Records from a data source
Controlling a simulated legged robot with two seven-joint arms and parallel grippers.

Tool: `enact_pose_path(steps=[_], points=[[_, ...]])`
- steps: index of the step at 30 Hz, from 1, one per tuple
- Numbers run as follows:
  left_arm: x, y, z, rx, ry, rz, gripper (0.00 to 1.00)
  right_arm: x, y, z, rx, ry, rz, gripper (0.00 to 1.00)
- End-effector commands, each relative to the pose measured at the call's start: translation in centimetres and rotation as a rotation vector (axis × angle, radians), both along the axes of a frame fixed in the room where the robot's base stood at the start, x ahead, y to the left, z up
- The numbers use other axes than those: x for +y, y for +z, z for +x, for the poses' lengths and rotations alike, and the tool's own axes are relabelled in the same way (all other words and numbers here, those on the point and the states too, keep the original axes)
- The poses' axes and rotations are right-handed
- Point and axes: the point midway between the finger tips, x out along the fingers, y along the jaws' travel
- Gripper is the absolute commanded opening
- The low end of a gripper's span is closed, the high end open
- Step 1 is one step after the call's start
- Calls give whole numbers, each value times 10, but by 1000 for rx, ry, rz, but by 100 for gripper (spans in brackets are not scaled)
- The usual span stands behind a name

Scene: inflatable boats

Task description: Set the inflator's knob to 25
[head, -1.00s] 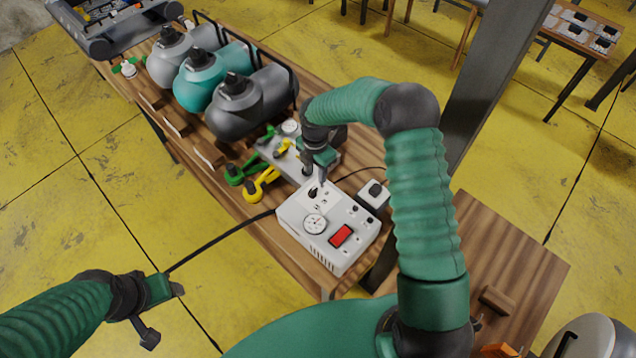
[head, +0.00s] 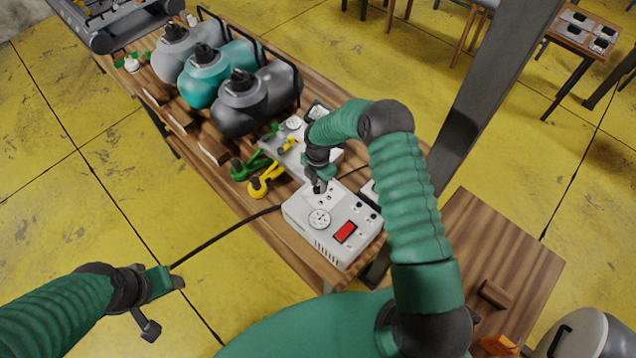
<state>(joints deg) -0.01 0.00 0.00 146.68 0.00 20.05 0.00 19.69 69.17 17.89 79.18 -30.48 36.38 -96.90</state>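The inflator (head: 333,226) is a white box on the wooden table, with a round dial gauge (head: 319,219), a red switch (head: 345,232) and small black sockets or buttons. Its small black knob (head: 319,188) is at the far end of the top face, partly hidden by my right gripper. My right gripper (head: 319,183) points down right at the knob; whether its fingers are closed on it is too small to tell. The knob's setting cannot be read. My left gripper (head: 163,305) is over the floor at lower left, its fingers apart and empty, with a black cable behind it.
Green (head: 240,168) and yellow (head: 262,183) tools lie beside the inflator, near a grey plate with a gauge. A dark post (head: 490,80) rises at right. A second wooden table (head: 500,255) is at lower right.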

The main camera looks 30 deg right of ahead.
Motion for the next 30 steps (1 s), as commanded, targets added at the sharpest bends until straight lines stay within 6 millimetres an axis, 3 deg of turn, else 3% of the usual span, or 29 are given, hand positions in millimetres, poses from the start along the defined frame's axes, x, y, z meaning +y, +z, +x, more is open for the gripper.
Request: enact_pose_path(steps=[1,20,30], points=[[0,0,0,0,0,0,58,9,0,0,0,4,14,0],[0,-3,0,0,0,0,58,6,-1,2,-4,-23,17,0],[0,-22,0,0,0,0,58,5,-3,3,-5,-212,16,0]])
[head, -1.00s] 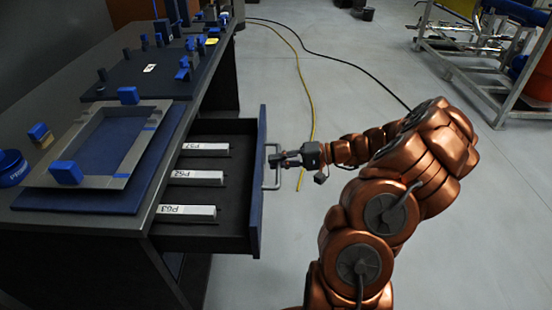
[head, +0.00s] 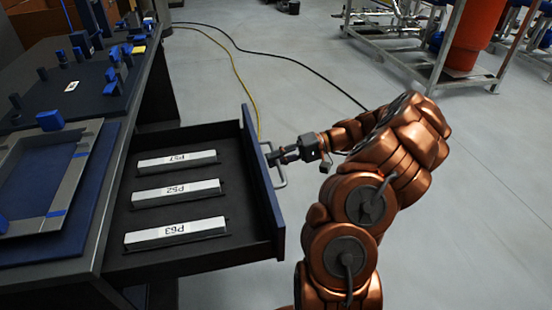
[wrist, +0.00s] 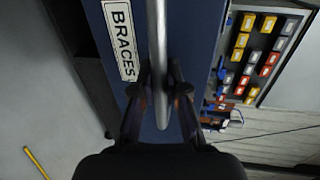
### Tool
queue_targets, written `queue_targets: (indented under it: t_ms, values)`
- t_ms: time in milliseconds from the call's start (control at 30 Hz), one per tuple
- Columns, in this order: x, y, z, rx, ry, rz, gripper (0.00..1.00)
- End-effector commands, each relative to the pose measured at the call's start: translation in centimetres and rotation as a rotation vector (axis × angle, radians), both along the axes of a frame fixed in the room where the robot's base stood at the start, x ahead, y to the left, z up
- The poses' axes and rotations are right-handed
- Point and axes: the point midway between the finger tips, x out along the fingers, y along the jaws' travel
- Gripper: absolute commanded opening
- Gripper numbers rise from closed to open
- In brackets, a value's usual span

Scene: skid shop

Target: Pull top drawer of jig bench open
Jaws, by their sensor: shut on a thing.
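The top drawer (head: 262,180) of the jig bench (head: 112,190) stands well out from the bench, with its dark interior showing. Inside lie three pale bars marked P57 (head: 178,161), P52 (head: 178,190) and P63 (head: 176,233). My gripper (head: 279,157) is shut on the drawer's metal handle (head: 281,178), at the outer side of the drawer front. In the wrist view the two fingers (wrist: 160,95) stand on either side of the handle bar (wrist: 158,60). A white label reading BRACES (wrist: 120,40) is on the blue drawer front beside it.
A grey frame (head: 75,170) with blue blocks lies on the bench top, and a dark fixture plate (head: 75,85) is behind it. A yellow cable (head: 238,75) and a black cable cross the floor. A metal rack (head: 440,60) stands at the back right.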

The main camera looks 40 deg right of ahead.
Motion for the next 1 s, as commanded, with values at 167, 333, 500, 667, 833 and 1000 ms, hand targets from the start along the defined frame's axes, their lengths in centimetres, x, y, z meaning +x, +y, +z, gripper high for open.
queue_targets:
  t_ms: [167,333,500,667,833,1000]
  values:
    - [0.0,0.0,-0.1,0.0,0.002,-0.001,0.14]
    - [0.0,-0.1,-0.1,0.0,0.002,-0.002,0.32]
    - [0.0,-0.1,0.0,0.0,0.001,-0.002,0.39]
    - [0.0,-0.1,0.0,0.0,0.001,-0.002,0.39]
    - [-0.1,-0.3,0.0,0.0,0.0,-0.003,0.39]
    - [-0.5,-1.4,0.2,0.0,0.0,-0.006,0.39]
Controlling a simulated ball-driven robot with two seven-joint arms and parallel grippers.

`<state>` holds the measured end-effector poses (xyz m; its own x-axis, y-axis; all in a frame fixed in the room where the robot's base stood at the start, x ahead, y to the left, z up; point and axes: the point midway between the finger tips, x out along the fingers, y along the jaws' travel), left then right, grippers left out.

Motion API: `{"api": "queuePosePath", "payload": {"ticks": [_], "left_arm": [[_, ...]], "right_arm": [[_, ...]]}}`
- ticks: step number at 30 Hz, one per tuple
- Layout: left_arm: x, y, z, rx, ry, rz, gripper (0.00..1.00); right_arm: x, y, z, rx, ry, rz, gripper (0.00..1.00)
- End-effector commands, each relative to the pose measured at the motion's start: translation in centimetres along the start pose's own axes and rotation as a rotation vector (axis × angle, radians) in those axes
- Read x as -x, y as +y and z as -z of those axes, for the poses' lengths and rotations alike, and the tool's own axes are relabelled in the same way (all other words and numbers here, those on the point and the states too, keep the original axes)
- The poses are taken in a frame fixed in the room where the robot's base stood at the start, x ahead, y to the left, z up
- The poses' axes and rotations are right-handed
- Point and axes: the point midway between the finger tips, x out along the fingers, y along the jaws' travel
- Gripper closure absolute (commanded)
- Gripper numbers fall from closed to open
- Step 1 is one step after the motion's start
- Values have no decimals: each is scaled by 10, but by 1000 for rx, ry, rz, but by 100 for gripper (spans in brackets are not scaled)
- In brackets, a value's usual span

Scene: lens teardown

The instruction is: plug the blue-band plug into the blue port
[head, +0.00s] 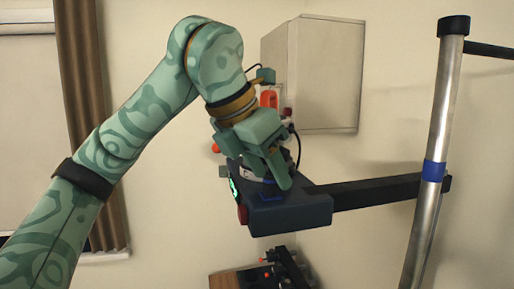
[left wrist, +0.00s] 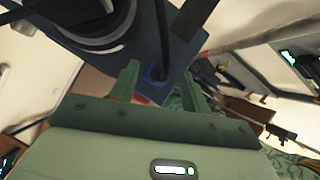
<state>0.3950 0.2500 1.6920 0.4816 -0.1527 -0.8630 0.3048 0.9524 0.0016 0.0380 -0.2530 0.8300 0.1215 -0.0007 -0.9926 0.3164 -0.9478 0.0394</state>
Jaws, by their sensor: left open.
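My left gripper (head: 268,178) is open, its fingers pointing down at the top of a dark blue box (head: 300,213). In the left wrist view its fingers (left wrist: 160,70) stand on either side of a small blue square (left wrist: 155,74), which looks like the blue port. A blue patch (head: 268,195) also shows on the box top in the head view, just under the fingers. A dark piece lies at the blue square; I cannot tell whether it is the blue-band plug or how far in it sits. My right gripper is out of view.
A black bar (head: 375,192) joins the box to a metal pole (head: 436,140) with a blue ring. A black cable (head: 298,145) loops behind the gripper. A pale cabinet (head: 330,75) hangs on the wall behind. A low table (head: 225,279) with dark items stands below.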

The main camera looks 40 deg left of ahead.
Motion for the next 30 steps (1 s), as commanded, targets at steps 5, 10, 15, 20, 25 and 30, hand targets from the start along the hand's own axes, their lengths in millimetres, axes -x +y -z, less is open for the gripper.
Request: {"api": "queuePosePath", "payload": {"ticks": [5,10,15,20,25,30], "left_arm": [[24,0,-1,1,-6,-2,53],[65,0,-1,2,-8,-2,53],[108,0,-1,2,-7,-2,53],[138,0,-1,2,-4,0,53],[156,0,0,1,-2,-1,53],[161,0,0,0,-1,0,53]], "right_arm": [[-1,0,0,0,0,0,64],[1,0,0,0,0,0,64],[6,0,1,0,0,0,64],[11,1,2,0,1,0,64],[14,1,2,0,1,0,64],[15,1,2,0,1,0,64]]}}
...
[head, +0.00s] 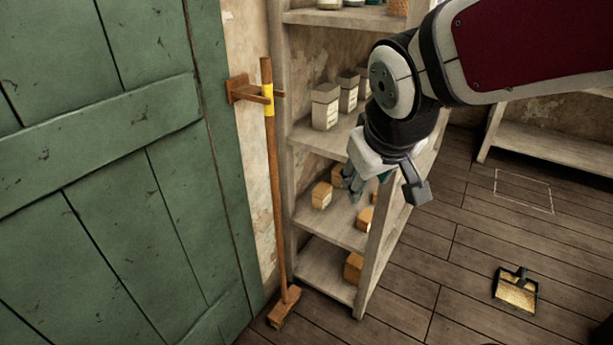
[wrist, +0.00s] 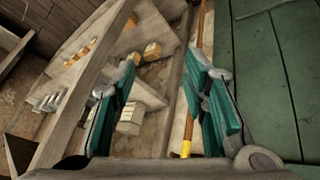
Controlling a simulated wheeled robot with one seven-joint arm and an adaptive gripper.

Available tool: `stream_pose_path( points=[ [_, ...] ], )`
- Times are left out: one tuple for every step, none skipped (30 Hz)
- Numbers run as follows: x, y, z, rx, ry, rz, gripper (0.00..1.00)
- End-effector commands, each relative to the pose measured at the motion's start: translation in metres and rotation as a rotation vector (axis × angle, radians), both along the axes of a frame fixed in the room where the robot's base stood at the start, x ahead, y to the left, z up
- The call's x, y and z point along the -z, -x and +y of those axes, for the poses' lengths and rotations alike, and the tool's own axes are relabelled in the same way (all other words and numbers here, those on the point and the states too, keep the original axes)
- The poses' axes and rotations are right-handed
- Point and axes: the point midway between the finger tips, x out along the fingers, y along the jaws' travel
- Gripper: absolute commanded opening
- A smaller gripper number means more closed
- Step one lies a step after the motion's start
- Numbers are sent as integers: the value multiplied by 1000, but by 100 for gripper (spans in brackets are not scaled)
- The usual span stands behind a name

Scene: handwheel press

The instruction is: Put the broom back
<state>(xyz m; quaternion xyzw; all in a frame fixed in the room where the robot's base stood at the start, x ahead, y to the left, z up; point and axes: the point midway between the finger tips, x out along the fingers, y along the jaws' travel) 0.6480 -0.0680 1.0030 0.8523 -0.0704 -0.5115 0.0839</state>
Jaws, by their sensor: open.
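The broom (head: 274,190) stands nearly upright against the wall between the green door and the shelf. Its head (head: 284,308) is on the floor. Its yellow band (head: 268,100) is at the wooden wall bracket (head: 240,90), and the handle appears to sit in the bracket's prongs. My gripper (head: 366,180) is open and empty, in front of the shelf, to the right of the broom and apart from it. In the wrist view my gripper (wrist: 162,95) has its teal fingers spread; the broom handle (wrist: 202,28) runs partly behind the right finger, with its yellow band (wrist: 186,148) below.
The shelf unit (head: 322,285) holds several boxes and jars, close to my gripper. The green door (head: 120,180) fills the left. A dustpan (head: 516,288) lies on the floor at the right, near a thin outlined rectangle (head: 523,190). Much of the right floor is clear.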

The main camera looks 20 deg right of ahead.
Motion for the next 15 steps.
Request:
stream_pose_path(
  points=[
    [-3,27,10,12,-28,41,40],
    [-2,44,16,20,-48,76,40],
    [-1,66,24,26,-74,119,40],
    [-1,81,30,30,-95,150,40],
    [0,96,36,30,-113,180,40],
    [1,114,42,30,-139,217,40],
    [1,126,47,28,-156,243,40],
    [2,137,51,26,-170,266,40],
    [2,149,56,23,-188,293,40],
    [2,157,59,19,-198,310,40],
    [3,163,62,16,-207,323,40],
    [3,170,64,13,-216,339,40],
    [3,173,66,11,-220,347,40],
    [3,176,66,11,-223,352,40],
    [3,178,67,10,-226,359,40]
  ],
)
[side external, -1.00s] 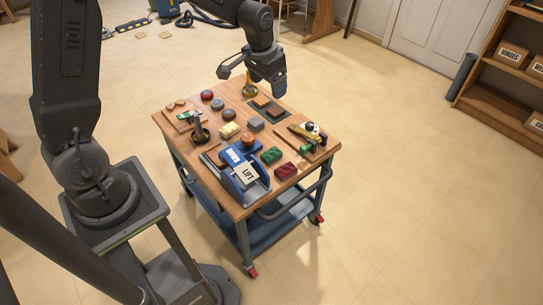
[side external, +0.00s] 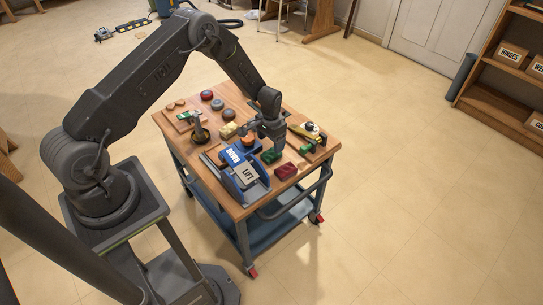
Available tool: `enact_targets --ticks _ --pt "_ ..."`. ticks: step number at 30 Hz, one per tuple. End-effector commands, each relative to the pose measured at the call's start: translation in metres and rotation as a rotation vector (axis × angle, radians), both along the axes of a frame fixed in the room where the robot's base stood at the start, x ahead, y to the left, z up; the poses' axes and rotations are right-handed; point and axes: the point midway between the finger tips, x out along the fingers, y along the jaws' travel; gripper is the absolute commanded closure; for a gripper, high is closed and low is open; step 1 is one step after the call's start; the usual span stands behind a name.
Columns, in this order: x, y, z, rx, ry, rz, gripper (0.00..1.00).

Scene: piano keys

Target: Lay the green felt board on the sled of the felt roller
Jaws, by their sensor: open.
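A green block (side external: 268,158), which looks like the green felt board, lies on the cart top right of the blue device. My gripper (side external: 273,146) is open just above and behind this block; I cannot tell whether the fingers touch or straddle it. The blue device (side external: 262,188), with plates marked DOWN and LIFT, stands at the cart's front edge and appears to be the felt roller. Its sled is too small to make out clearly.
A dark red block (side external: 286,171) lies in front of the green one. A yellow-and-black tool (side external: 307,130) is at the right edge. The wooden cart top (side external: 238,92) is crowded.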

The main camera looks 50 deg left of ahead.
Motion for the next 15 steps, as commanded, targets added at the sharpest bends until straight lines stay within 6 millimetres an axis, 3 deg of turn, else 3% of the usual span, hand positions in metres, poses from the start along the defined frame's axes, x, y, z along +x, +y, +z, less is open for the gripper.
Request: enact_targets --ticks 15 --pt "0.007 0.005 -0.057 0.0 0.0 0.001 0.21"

- _DESCRIPTION OF THE TASK_: Using the entries above, repeat only the lines from the one containing "left_arm: x, y, z, rx, ry, rz, gripper (0.00 to" through the one containing "right_arm: x, y, z, rx, ry, rz, gripper (0.00 to", end lines included.

- _SOLUTION TO THIS PROBLEM_:
  left_arm: x, y, z, rx, ry, rz, gripper (0.00 to 1.00)
  right_arm: x, y, z, rx, ry, rz, gripper (0.00 to 1.00)

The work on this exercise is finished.